REQUIRED WORK: Quote the whole listing word for word, please.

COLLECTED MATERIAL:
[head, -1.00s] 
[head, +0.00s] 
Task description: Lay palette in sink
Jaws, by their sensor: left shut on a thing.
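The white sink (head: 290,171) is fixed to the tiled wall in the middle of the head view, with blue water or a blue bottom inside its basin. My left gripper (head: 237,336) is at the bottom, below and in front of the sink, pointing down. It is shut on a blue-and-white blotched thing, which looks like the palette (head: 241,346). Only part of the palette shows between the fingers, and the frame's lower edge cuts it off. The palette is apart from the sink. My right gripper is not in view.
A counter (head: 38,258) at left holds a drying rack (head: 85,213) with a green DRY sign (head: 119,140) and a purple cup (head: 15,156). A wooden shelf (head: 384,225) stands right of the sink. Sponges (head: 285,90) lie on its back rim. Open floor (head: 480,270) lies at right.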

THE ANSWER:
[head, -1.00s] 
[head, +0.00s] 
Task description: Lay palette in sink
Jaws, by their sensor: left shut on a thing.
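The white sink (head: 290,171) is fixed to the tiled wall in the middle of the head view, with blue water or a blue bottom inside its basin. My left gripper (head: 237,336) is at the bottom, below and in front of the sink, pointing down. It is shut on a blue-and-white blotched thing, which looks like the palette (head: 241,346). Only part of the palette shows between the fingers, and the frame's lower edge cuts it off. The palette is apart from the sink. My right gripper is not in view.
A counter (head: 38,258) at left holds a drying rack (head: 85,213) with a green DRY sign (head: 119,140) and a purple cup (head: 15,156). A wooden shelf (head: 384,225) stands right of the sink. Sponges (head: 285,90) lie on its back rim. Open floor (head: 480,270) lies at right.

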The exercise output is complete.